MANCHESTER — City officials are expected to discuss possible ways to increase revenue, including potential partnerships with area businesses.
The Board of Mayor and Aldermen will meet Tuesday at 7:30 p.m. in the Aldermanic Chambers at City Hall.
Recently, Mayor Ted Gatsas asked city administrators to submit ideas for increasing the amount of revenue coming in to city coffers. Jennie Angell, the city's director of Information Services, suggested the concept of market-based revenue opportunities.
Market-based revenue opportunities (MBROs) are agreements between cities and private companies that provide payments for marketing and advertising using city property and assets.
This broad term encompasses various entrepreneurial concepts, including advertising, exclusivity arrangements, rental agreements and corporate sponsorships. These can produce revenue streams that conform to community standards and aid a city's plans for community and economic development. Cities that have successfully implemented MBRO programs include Oakland, San Diego and Huntington Beach, Calif; Boston; and Seattle.
"There might be some ideas that could be implemented in Manchester," wrote Angell in a memo to Gatsas.
According to a report on MBROs by the League of California Cities:
• A corporate partnership program in San Diego involving companies like Pepsi, Verizon and General Motors, where each company paid for the "exclusive" provider of their respective products and services to the city, netting the community $5 million over the past 3.5 years;
• Huntington Beach, Calif., realized a $3 million annual benefit from corporate partners including Coca-Cola, Chevrolet and Yamaha;
• In Miami, Purina sponsored construction of two "Dog Chow Dog Parks" as part of a marketing campaign, in exchange for promotion rights and a waiver of fees for park events
Funding for schools
In her memo, Angell also suggests the school department should consider MBROs.

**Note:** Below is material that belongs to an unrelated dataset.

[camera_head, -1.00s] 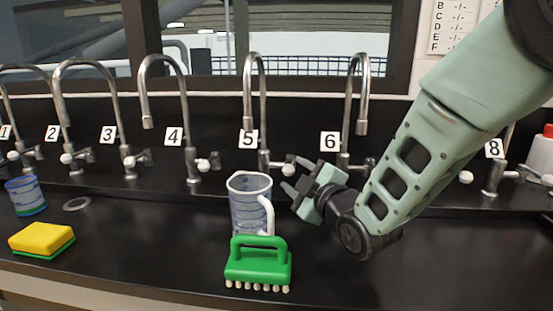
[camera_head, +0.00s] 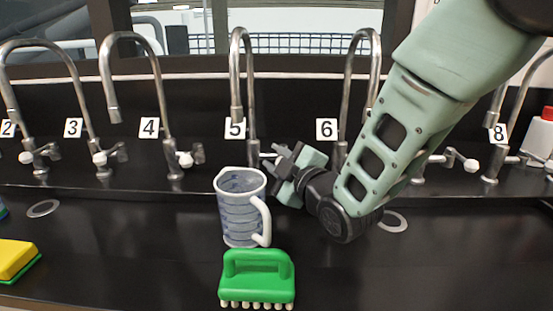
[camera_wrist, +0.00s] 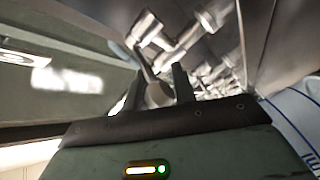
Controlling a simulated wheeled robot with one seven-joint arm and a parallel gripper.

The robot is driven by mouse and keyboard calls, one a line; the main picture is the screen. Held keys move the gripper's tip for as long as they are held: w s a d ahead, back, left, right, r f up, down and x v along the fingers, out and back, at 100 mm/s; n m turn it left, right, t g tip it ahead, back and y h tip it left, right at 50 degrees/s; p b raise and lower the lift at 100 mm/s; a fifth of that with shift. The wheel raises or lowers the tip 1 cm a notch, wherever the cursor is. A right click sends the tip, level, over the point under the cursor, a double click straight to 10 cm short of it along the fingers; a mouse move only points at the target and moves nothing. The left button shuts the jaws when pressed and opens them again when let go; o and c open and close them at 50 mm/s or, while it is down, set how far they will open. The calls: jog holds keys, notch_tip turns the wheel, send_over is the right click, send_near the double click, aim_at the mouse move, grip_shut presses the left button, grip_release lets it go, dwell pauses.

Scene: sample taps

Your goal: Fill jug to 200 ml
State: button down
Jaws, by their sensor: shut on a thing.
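The clear jug (camera_head: 240,212) with blue-grey markings and a white handle stands upright on the black counter, below the spout of tap 5 (camera_head: 236,110). No stream of water shows, and I cannot read its level. Part of it shows at the right edge of the wrist view (camera_wrist: 298,118). My gripper (camera_head: 283,162) is behind and right of the jug, at the handle of tap 5. In the wrist view my gripper (camera_wrist: 156,86) is shut on the round knob of this handle (camera_wrist: 158,96). My fingers hide most of the knob in the head view.
A green brush (camera_head: 257,278) lies just in front of the jug. A yellow sponge (camera_head: 15,258) is at the far left. Tap 6 (camera_head: 348,100) stands behind my arm, tap 4 (camera_head: 158,90) to the left. A red-capped bottle (camera_head: 541,138) stands far right.

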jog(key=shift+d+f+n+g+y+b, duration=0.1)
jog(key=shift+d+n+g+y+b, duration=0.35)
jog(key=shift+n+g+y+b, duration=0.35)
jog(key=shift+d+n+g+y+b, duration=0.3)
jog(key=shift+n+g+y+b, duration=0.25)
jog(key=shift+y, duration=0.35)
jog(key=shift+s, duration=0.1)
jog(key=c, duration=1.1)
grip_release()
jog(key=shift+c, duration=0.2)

"As the school district works to reinvent itself, there is a lot of opportunity for partnering with area businesses," writes Angell.
She suggests approaching city businesses such as Dyn, Comcast, Fairpoint and Harvey Construction that could be tapped to help design, build and pay for possible labs for technology, engineering, manufacturing and health care.
"They will be the direct beneficiaries of the highly trained workforce," writes Angell. "I envision the school district having a STEAM school with a Harvey Engineering Lab, Dyn World Connectivity Lab, Fairpoint Engineering Lab and many others."
Dyn already has a strong partnership with the city, teaming up with the school district and another Manchester company, Silvertech, on the STEAM Ahead NH program. Dyn spokesman Adam Coughlin said his company has yet to be approached by the city to take part in an MBRO program.
"It's an idea we would be interested in discussing," said Coughlin.